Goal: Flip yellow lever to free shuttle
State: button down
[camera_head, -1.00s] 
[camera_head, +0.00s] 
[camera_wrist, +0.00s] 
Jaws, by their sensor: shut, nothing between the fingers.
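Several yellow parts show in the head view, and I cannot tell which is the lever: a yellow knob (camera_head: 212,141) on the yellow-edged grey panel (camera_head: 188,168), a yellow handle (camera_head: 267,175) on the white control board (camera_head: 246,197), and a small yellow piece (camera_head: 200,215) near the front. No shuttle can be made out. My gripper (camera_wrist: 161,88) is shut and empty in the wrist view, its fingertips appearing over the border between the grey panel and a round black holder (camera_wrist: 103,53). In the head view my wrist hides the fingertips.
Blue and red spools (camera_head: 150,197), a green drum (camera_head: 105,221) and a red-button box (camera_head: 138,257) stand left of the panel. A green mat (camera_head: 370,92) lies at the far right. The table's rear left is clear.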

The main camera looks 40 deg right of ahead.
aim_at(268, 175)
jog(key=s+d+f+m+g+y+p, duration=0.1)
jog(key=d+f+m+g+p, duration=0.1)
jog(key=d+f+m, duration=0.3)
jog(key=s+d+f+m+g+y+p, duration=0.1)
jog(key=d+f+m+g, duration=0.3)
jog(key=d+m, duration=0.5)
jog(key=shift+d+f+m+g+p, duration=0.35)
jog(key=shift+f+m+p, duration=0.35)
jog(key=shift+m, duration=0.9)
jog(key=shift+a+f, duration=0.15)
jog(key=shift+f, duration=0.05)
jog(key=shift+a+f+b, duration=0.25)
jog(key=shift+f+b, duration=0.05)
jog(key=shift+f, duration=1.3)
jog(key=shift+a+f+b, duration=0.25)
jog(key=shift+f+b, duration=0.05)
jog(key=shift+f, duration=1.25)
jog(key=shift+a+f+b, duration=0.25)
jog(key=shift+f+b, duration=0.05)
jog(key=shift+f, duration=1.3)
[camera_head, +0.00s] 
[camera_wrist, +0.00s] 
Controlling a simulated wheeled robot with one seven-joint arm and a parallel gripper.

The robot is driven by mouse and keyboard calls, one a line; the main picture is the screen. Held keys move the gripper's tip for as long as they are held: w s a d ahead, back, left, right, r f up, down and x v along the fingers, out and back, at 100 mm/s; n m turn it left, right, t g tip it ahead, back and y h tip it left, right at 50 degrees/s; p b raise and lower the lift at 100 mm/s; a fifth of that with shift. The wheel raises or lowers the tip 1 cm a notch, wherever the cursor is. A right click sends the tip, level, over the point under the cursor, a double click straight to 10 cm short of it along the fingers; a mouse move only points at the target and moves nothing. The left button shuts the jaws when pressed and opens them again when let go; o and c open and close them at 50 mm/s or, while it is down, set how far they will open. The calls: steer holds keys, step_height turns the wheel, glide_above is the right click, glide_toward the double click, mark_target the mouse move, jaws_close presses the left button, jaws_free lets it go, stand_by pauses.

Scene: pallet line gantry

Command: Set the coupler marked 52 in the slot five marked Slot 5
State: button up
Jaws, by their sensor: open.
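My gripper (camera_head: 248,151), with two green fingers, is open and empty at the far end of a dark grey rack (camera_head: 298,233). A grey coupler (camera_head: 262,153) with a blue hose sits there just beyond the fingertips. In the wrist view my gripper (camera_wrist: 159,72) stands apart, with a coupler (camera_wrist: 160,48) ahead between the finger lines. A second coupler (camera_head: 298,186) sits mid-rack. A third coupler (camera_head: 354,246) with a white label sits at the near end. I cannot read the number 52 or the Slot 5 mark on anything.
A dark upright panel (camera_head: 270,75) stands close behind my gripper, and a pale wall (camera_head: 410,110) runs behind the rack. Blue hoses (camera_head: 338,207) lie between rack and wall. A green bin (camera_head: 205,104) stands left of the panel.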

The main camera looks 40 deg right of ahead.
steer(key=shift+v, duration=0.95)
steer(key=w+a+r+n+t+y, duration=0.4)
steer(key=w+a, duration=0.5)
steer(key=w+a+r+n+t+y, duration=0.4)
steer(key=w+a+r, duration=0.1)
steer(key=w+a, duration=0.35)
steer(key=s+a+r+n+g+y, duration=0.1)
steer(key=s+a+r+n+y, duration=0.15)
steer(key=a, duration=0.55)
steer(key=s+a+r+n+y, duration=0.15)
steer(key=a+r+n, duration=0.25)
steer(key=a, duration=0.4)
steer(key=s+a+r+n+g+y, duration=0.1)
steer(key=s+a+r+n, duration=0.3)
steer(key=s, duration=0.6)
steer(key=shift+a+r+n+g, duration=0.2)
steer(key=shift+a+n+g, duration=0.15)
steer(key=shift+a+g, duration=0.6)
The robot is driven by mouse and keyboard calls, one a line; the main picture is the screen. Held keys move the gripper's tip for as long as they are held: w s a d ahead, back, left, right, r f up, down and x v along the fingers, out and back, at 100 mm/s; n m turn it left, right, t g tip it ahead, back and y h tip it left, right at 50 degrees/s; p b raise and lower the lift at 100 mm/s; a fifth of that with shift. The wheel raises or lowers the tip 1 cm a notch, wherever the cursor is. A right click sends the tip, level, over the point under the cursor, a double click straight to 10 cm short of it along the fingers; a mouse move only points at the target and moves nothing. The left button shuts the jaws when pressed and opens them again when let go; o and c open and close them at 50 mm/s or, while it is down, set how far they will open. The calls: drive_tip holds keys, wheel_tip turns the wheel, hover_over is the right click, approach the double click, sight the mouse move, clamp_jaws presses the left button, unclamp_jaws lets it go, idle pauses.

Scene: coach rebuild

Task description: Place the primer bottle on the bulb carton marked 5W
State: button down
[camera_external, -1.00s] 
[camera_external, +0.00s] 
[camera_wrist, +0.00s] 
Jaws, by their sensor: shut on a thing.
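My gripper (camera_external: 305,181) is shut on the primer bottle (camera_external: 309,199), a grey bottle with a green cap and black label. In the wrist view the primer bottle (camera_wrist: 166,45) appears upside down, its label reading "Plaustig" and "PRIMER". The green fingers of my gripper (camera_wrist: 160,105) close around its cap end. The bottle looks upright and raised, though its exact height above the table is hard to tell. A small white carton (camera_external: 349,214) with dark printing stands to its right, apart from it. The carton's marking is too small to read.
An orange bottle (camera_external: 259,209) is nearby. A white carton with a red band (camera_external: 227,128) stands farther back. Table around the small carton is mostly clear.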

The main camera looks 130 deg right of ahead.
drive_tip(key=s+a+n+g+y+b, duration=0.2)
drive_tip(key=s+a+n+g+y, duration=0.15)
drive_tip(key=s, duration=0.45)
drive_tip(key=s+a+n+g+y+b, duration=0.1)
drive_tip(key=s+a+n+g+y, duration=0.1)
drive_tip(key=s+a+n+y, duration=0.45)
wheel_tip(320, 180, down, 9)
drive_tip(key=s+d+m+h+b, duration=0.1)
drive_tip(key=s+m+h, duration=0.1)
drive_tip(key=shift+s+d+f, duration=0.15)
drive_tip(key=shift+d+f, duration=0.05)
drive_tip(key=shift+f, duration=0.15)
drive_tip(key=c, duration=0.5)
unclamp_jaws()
#####
**YOUR INSTRUCTIONS**
Gather all the lines that include the word "marked" and copy them out.

**TASK ANSWER**
Command: Set the coupler marked 52 in the slot five marked Slot 5
Task description: Place the primer bottle on the bulb carton marked 5W

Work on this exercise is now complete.